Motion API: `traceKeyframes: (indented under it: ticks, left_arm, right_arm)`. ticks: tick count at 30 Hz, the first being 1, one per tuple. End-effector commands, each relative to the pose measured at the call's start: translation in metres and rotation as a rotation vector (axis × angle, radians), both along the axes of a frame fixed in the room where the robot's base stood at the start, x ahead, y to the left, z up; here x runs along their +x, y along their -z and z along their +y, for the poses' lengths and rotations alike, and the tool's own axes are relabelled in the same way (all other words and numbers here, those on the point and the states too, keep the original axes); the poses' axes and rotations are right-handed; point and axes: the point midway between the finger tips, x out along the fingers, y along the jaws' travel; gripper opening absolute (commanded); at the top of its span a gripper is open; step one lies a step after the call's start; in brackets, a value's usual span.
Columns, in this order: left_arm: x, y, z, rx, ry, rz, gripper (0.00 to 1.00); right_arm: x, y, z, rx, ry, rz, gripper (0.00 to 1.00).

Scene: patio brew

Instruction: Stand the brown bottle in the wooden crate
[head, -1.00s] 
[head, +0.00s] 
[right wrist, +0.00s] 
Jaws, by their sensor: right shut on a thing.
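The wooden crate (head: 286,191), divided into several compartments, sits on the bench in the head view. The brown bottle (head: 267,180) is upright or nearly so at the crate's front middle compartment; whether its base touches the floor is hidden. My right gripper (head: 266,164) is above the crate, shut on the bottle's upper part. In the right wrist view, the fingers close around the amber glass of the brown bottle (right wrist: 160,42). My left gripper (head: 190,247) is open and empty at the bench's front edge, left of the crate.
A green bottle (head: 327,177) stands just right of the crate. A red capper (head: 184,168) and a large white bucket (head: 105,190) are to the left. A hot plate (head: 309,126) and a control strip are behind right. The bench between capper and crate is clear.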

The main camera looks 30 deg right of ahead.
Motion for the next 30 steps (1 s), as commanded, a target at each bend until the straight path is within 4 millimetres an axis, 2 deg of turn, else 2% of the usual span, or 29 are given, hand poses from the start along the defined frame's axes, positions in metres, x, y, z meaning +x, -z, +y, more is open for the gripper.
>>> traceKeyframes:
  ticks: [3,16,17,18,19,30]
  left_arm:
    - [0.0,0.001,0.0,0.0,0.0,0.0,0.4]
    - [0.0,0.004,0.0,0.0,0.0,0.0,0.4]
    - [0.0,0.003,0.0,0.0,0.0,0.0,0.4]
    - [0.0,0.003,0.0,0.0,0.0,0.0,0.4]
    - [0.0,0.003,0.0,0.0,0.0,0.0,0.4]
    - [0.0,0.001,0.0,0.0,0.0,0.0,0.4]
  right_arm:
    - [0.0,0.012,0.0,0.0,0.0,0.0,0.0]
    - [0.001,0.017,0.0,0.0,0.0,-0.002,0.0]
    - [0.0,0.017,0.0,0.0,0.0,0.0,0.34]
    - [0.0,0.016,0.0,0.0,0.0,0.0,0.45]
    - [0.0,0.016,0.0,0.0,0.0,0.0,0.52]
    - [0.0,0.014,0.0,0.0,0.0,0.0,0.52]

######

Request: Each line above is to be repeated exactly.

Exercise response:
Motion API: `traceKeyframes: (indented under it: ticks, left_arm, right_arm)`. ticks: tick count at 30 Hz, the first being 1, one per tuple. End-effector commands, each relative to the pose measured at the call's start: translation in metres and rotation as a rotation vector (axis × angle, radians), both along the axes of a frame fixed in the room where the robot's base stood at the start, x ahead, y to the left, z up; here x runs along their +x, y along their -z and z along their +y, for the poses' lengths and rotations alike, and the tool's own axes are relabelled in the same way (all other words and numbers here, those on the point and the states too, keep the original axes); the poses' axes and rotations are right-handed; point and axes: the point midway between the finger tips, x out along the fingers, y along the jaws' travel; gripper opening absolute (commanded); at the top of its span a gripper is open; step one lies a step after the call's start; in brackets, a value's usual span.
Columns, in this order: left_arm: x, y, z, rx, ry, rz, gripper (0.00 to 1.00); right_arm: x, y, z, rx, ry, rz, gripper (0.00 to 1.00).

Scene: patio brew

Instruction: Stand the brown bottle in the wooden crate
[head, -1.00s] 
[head, +0.00s] 
[right wrist, +0.00s] 
Jaws, by their sensor: right shut on a thing.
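The wooden crate (head: 286,191), divided into several compartments, sits on the bench in the head view. The brown bottle (head: 267,180) is upright or nearly so at the crate's front middle compartment; whether its base touches the floor is hidden. My right gripper (head: 266,164) is above the crate, shut on the bottle's upper part. In the right wrist view, the fingers close around the amber glass of the brown bottle (right wrist: 160,42). My left gripper (head: 190,247) is open and empty at the bench's front edge, left of the crate.
A green bottle (head: 327,177) stands just right of the crate. A red capper (head: 184,168) and a large white bucket (head: 105,190) are to the left. A hot plate (head: 309,126) and a control strip are behind right. The bench between capper and crate is clear.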

The main camera looks 30 deg right of ahead.
Motion for the next 30 steps (1 s), as commanded, a target at each bend until the straight path is within 4 millimetres an axis, 2 deg of turn, else 2% of the usual span, or 29 are given, hand poses from the start along the defined frame's axes, positions in metres, x, y, z meaning +x, -z, +y, more is open for the gripper.
>>> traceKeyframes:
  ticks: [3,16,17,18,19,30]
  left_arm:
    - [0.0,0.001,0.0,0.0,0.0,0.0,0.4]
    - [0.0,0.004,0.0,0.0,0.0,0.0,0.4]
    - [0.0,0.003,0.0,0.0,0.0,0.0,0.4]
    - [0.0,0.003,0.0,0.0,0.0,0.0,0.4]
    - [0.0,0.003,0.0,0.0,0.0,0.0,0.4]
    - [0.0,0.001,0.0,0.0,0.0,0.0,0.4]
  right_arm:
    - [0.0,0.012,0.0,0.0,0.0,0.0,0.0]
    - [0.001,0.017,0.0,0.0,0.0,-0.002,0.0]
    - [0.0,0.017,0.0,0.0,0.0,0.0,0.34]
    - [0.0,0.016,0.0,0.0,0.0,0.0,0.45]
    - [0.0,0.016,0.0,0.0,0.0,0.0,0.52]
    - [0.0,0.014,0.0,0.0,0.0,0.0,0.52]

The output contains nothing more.